**Requirements**
Every line below is to be copied exactly, with the pictures left out.

+ + + + +

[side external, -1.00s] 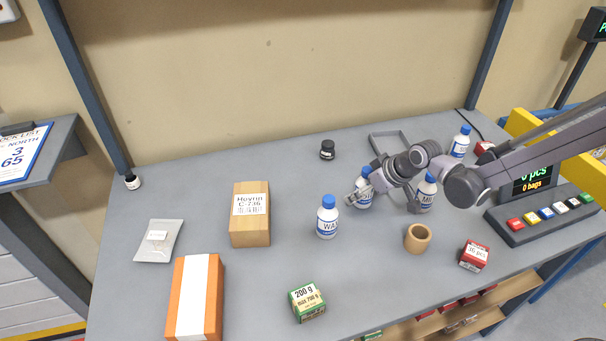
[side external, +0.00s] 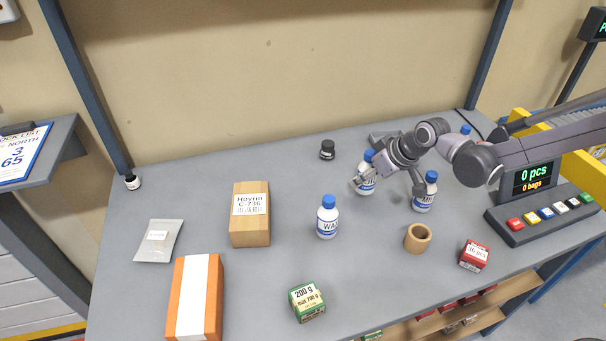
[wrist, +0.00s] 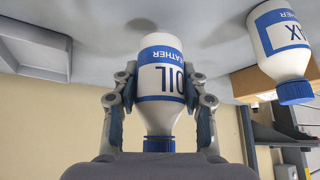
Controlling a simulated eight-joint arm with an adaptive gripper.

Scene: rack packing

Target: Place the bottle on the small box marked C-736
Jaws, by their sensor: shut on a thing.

+ + + + +

**Correct output**
[side external, -1.00s] 
[side external, +0.00s] 
[wrist, +0.00s] 
Controlling a simulated eight-joint arm with an adaptive gripper.

Scene: rack packing

Target: Place the bottle on the small box marked C-736
Jaws, by their sensor: shut on a thing.

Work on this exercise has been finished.